## start

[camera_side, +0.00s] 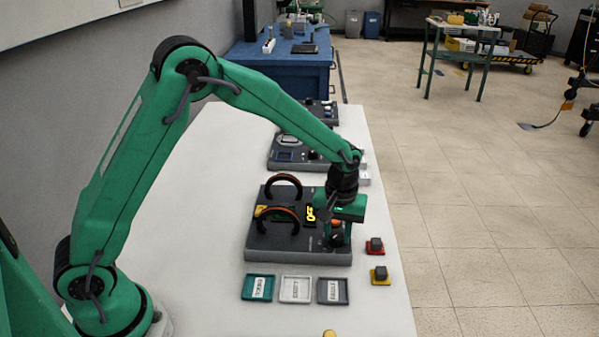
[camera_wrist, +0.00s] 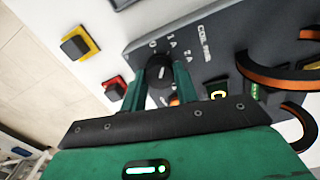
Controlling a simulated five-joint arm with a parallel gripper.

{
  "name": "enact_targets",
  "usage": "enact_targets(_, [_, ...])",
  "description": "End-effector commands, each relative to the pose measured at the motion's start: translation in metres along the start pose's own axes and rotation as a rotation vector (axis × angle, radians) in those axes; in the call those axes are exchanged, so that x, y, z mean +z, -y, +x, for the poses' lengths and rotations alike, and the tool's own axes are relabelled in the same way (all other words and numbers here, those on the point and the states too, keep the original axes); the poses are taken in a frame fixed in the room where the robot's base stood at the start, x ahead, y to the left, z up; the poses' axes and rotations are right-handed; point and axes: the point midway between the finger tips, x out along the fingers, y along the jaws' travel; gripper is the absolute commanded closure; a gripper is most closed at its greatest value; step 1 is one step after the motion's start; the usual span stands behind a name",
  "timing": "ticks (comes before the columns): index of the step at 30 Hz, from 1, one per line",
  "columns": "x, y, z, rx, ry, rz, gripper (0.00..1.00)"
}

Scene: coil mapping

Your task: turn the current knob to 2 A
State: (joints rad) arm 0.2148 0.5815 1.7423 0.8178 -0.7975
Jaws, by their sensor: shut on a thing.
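The dark current knob (camera_wrist: 160,72) is on the grey panel of the coil unit (camera_wrist: 222,50), beside printed marks 0, 1 A and 2 A. My gripper (camera_wrist: 160,80) has one green finger on each side of the knob and is shut on it. I cannot tell which mark the knob points to. In the side view my gripper (camera_side: 337,233) reaches down at the right front of the coil unit (camera_side: 290,256). The knob is partly hidden there by my fingers. A small orange part shows just behind the knob in the wrist view.
Two dark and orange hoops (camera_side: 283,180) stand on the unit beside a yellow-lit display (camera_side: 310,214). A red pad (camera_side: 375,252) and a yellow pad (camera_side: 380,282) with dark blocks lie right. Teal (camera_side: 258,298), white (camera_side: 295,299) and grey (camera_side: 333,300) labelled trays lie in front.

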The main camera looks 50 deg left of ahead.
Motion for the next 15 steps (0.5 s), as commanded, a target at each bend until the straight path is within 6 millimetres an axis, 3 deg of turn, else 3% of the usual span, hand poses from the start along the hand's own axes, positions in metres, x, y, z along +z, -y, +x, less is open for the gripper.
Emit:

## end

◆ **AIM**
Retype, exactly and in full, the lines above from the one containing "Controlling a simulated" through the one containing "State: (joints rad)".

◆ **OUTPUT FOR THIS EXERCISE**
Controlling a simulated five-joint arm with a parallel gripper.

{
  "name": "enact_targets",
  "usage": "enact_targets(_, [_, ...])",
  "description": "End-effector commands, each relative to the pose measured at the motion's start: translation in metres along the start pose's own axes and rotation as a rotation vector (axis × angle, radians) in those axes; in the call those axes are exchanged, so that x, y, z mean +z, -y, +x, for the poses' lengths and rotations alike, and the tool's own axes are relabelled in the same way (all other words and numbers here, those on the point and the states too, keep the original axes); the poses are taken in a frame fixed in the room where the robot's base stood at the start, x ahead, y to the left, z up; the poses' axes and rotations are right-handed; point and axes: the point midway between the finger tips, x out along the fingers, y along the jaws' travel; gripper is the absolute commanded closure; a gripper is most closed at its greatest value; step 1 is one step after the motion's start; the usual span stands behind a name",
  "timing": "ticks (comes before the columns): index of the step at 30 Hz, from 1, one per line",
  "columns": "x, y, z, rx, ry, rz, gripper (0.00..1.00)"
}

Scene: coil mapping

Your task: turn the current knob to 2 A
State: (joints rad) arm 0.2148 0.5815 1.7423 0.8178 -0.7975

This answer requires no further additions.